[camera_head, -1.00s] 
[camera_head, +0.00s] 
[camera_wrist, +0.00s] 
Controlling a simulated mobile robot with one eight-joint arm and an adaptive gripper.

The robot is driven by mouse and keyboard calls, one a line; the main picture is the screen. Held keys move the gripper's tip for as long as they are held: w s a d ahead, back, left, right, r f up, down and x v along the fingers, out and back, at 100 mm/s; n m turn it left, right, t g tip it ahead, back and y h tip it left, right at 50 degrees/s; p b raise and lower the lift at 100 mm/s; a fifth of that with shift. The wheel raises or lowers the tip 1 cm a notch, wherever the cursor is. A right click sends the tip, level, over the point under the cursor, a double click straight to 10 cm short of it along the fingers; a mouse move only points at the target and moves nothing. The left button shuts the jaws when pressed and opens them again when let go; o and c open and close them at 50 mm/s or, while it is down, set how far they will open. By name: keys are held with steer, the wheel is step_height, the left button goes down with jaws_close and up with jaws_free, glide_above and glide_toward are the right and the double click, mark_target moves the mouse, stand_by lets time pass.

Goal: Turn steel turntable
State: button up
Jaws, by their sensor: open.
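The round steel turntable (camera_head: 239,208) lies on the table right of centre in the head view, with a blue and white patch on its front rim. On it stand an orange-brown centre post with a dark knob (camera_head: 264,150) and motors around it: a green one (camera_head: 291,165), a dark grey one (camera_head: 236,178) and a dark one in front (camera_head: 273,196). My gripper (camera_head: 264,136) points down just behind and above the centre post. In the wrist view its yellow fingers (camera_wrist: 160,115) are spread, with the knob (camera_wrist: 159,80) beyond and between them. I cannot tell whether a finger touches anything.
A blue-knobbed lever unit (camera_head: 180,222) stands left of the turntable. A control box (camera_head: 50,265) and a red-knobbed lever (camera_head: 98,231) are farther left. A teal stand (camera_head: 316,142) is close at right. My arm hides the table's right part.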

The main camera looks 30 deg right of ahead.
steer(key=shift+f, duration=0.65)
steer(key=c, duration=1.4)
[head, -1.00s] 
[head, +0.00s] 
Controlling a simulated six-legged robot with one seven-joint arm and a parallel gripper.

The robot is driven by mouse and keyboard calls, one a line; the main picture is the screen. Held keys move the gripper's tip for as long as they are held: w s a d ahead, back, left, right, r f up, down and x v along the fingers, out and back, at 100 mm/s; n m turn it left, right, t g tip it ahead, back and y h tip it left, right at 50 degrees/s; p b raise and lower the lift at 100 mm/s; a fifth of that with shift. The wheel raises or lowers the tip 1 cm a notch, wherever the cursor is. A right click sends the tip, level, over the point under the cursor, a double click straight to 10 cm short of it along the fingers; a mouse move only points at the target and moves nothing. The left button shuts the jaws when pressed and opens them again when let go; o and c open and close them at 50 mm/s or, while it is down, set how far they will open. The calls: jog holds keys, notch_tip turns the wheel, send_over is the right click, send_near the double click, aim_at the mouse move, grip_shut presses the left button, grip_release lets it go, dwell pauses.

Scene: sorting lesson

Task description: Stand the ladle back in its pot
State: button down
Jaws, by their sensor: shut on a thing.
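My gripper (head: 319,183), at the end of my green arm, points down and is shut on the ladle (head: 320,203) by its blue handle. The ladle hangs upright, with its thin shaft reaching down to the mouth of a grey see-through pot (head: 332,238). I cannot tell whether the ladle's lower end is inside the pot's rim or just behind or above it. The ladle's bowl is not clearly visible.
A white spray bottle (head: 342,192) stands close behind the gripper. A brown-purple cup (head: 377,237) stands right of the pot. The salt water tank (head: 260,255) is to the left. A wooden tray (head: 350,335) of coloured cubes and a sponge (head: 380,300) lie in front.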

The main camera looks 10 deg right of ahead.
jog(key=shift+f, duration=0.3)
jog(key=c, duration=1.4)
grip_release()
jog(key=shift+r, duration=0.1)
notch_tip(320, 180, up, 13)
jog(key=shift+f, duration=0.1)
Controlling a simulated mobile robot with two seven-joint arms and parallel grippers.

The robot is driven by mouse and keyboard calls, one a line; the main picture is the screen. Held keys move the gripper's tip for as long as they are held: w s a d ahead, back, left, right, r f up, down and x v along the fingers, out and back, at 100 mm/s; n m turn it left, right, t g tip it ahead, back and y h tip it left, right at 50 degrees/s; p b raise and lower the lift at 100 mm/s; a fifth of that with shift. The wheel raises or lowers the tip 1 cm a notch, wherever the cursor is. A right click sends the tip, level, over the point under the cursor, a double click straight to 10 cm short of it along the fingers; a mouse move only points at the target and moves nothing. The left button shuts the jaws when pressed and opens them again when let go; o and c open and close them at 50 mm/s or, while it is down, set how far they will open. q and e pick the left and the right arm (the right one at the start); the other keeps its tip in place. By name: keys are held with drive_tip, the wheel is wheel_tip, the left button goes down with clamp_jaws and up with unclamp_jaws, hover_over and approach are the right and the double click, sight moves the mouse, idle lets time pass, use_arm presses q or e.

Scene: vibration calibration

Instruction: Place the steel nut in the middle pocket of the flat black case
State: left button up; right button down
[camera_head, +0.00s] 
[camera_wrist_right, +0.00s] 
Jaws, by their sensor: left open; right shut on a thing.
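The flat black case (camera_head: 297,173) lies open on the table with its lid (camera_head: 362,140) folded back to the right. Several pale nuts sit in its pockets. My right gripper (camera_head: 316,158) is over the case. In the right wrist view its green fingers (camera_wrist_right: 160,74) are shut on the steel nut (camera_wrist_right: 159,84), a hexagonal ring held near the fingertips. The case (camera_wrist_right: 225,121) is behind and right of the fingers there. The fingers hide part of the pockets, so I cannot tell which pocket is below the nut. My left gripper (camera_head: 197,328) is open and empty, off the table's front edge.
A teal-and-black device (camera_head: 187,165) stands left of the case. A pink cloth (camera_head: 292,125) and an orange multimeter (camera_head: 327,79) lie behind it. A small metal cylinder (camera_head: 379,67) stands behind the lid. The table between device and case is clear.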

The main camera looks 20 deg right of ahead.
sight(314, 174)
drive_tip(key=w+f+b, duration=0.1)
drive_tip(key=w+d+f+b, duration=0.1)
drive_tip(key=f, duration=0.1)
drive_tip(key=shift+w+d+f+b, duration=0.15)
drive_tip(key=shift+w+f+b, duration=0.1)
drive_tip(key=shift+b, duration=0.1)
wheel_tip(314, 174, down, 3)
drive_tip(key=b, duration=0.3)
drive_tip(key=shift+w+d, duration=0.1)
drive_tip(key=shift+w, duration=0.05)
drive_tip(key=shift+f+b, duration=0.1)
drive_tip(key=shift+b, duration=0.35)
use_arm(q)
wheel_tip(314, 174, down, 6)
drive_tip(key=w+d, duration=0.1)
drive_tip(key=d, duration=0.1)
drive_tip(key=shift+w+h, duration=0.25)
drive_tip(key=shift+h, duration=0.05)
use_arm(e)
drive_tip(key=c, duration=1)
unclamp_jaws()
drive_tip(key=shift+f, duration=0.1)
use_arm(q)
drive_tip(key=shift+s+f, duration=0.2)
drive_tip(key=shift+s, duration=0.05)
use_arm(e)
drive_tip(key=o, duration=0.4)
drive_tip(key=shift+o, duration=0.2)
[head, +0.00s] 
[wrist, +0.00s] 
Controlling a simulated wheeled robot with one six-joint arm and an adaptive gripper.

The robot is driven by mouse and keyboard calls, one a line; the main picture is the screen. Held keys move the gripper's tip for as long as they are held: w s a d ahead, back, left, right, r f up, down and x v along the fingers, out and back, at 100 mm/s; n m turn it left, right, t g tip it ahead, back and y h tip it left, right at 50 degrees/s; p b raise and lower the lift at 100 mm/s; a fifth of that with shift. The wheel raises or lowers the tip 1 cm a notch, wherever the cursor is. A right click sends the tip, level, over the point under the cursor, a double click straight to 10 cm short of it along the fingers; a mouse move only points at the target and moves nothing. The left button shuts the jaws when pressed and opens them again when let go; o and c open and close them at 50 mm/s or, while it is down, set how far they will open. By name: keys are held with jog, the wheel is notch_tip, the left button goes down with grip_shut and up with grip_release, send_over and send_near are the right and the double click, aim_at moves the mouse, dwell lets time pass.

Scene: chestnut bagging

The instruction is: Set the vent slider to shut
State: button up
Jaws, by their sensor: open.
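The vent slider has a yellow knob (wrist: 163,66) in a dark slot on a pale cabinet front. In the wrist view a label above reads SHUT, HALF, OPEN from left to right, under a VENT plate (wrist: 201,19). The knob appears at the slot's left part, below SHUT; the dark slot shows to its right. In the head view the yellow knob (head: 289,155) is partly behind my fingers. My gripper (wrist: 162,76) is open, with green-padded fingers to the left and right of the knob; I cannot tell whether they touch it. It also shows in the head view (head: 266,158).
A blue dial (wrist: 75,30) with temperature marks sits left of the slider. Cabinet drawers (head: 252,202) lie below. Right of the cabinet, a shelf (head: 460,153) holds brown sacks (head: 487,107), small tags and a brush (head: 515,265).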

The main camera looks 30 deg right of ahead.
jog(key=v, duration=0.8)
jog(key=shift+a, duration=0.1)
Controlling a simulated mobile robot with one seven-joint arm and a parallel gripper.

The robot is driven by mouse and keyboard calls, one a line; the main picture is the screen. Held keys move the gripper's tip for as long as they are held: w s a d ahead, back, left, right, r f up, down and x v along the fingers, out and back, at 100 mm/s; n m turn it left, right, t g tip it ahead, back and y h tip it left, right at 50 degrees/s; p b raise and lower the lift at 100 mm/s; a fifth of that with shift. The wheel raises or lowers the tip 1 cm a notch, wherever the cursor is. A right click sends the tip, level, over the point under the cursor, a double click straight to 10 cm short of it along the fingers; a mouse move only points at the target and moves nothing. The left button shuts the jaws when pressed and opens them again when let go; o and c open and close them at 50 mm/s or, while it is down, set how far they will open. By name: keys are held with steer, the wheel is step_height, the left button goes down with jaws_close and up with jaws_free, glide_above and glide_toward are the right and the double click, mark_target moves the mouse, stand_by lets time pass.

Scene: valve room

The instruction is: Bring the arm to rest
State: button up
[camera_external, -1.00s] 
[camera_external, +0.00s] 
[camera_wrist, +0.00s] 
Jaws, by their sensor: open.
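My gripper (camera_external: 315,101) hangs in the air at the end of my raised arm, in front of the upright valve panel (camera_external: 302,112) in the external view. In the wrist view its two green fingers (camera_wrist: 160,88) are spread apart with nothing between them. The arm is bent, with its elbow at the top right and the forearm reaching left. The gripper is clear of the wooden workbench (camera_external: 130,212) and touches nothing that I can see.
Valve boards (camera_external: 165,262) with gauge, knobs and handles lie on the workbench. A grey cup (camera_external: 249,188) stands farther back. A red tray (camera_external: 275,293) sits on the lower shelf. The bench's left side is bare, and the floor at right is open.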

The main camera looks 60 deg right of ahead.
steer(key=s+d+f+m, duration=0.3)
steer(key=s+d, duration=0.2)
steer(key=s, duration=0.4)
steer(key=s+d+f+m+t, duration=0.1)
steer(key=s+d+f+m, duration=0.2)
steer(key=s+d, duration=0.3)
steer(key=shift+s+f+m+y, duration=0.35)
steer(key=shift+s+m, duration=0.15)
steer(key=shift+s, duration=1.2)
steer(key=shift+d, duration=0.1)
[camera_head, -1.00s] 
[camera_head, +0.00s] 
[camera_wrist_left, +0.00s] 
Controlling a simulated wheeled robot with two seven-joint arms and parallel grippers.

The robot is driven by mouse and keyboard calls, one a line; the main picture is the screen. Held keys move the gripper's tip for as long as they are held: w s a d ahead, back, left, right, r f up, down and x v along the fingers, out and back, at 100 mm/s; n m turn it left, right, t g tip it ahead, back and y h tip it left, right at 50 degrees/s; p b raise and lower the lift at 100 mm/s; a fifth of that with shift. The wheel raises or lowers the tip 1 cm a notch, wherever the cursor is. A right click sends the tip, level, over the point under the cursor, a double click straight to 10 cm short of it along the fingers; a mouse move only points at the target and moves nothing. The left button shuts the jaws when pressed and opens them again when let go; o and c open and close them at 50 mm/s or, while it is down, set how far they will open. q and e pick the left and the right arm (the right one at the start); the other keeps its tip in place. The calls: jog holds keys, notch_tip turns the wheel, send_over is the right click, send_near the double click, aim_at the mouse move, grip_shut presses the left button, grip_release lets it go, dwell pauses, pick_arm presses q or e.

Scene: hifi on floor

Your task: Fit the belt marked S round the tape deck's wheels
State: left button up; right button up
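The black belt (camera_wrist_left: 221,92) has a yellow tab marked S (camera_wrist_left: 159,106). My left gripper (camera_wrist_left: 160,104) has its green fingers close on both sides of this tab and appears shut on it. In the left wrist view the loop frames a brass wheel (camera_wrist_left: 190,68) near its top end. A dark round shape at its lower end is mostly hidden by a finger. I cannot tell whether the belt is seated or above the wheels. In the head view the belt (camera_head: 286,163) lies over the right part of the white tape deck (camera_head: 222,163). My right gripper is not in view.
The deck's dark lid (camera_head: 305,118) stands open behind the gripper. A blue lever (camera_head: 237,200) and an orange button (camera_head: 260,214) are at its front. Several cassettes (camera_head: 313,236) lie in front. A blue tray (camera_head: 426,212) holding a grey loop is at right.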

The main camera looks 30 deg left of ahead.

• [The request]:
How many of the lines above contain the string "wheeled"? Give the number only.

• [Solution below]:
2